Abstract

The goal of the present experiment was to determine whether a relationship exists between auditory temporal resolution and the ability to use amplitude modulation for auditory object formation in sentence perception. A standard gap detection task was used to evaluate temporal resolution in listeners [D. P. Phillips, T. L. Taylor, S. E. Hall, M. M. Carr, and J. E. Mossop, J. Acoust. Soc. Am. 101, 3694–3705 (1997)]. Each stimulus consisted of a leading element, a silent duration, and a trailing element. Both within- and between-channel detection was measured. An adaptive tracking procedure (PEST) was used to determine the 70%-correct gap durations for each subject. Next, a sentence identification task was used to evaluate listeners’ abilities to use amplitude modulation to extract speech from noise.
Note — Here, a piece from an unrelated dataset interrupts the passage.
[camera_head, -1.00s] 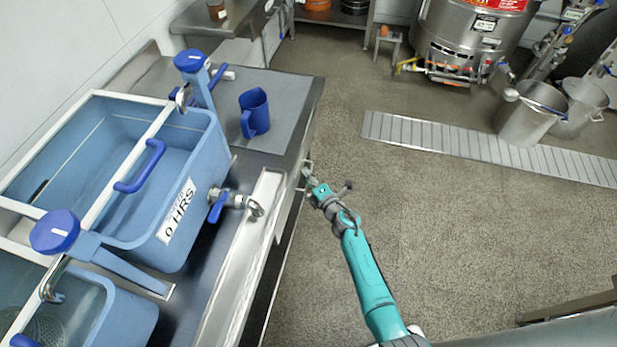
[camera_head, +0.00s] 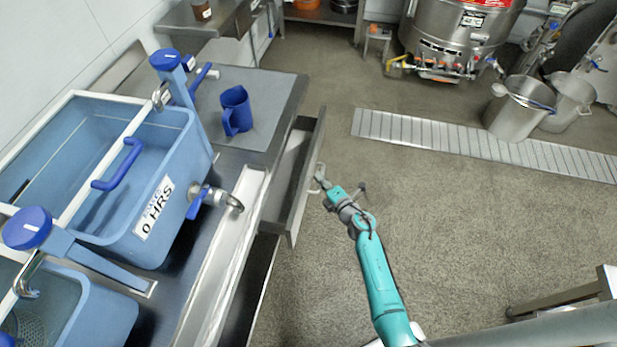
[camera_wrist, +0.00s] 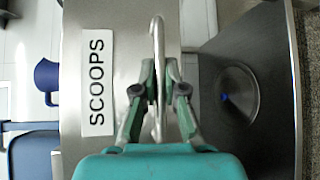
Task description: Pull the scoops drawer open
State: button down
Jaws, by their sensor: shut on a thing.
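The scoops drawer (camera_head: 301,205) stands partly out from the steel bench, and some of its inside shows in the head view. In the wrist view its steel front (camera_wrist: 90,160) carries a white label (camera_wrist: 97,83) reading SCOOPS. Its bar handle (camera_wrist: 158,45) runs between the fingers of my gripper (camera_wrist: 160,90), which is shut on it. My gripper also shows at the drawer front in the head view (camera_head: 322,184). Whether anything lies in the drawer is hard to tell.
On the bench are a blue jug (camera_head: 236,110) and a blue tank (camera_head: 150,235) with a tap (camera_head: 212,198) near the bench edge. A dark shelf below the drawer holds a round thing (camera_wrist: 237,93). The floor (camera_head: 440,220) right of the drawer is clear.

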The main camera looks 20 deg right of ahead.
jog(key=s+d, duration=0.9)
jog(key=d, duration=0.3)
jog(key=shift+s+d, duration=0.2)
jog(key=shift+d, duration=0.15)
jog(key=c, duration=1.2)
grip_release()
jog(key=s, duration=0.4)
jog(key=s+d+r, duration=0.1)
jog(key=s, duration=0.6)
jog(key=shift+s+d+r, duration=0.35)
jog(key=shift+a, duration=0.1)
Time Varying Sinusoidal (TVS) sentences were created for this purpose [T. D. Carrell and J. M. Opie, Percept. Psychophys. 52, 437–445 (1992)]. Half of the TVS sentences were amplitude modulated at 100 Hz and half remained unmodulated. The difference in intelligibility between the modulated and unmodulated sentences was used as a measure of auditory object formation. No correlation was found between gap discriminability and auditory object improvement among the subjects we tested. A wider range of subjects is currently being investigated.